## Given exercise
Quote every line of the material beneath this one.

## Dataset excerpt
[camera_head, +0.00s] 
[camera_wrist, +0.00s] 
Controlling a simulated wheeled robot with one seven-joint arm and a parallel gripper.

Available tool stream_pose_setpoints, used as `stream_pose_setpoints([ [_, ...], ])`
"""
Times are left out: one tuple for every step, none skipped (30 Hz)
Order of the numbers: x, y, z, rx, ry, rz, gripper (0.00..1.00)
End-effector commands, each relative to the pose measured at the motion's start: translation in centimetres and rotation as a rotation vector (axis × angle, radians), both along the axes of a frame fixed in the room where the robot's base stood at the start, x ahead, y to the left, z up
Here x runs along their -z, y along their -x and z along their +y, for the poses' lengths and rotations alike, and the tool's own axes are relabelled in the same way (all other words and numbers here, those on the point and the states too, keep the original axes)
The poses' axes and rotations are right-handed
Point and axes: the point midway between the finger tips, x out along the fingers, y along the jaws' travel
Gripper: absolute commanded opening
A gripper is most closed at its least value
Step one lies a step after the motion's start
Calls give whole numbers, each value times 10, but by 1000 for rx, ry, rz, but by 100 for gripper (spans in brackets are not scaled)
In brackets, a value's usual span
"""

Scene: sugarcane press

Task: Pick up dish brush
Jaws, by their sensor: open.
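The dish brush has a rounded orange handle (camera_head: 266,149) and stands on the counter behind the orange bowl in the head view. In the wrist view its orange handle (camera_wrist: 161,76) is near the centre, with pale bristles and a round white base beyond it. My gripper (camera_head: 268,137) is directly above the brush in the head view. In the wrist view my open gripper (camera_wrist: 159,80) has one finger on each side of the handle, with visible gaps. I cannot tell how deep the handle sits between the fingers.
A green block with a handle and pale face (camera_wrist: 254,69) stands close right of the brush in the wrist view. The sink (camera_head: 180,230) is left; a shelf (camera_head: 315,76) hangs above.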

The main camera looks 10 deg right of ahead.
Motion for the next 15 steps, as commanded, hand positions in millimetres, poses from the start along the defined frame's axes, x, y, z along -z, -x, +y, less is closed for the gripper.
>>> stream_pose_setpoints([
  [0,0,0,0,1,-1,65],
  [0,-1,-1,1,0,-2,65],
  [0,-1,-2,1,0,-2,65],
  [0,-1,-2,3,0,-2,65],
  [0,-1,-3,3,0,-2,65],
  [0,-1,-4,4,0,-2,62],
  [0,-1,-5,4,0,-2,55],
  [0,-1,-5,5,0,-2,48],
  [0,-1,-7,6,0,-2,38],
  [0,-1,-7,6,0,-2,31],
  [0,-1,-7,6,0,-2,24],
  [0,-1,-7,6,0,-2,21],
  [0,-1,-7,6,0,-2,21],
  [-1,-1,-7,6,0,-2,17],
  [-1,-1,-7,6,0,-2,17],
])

## Written answer
[camera_head, +0.00s] 
[camera_wrist, +0.00s] 
Controlling a simulated wheeled robot with one seven-joint arm and a parallel gripper.

Available tool stream_pose_setpoints, used as `stream_pose_setpoints([ [_, ...], ])`
"""
Times are left out: one tuple for every step, none skipped (30 Hz)
Order of the numbers: x, y, z, rx, ry, rz, gripper (0.00..1.00)
End-effector commands, each relative to the pose measured at the motion's start: translation in centimetres and rotation as a rotation vector (axis × angle, radians), both along the axes of a frame fixed in the room where the robot's base stood at the start, x ahead, y to the left, z up
Here x runs along their -z, y along their -x and z along their +y, for the poses' lengths and rotations alike, and the tool's own axes are relabelled in the same way (all other words and numbers here, those on the point and the states too, keep the original axes)
The poses' axes and rotations are right-handed
Point and axes: the point midway between the finger tips, x out along the fingers, y along the jaws' travel
Gripper: absolute commanded opening
A gripper is most closed at its least value
Step one lies a step after the motion's start
Calls give whole numbers, each value times 10, but by 1000 for rx, ry, rz, but by 100 for gripper (spans in brackets are not scaled)
In brackets, a value's usual span
"""

Scene: sugarcane press

Task: Pick up dish brush
Jaws, by their sensor: open.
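The dish brush has a rounded orange handle (camera_head: 266,149) and stands on the counter behind the orange bowl in the head view. In the wrist view its orange handle (camera_wrist: 161,76) is near the centre, with pale bristles and a round white base beyond it. My gripper (camera_head: 268,137) is directly above the brush in the head view. In the wrist view my open gripper (camera_wrist: 159,80) has one finger on each side of the handle, with visible gaps. I cannot tell how deep the handle sits between the fingers.
A green block with a handle and pale face (camera_wrist: 254,69) stands close right of the brush in the wrist view. The sink (camera_head: 180,230) is left; a shelf (camera_head: 315,76) hangs above.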

The main camera looks 10 deg right of ahead.
Motion for the next 15 steps, as commanded, hand positions in millimetres, poses from the start along the defined frame's axes, x, y, z along -z, -x, +y, less is closed for the gripper.
>>> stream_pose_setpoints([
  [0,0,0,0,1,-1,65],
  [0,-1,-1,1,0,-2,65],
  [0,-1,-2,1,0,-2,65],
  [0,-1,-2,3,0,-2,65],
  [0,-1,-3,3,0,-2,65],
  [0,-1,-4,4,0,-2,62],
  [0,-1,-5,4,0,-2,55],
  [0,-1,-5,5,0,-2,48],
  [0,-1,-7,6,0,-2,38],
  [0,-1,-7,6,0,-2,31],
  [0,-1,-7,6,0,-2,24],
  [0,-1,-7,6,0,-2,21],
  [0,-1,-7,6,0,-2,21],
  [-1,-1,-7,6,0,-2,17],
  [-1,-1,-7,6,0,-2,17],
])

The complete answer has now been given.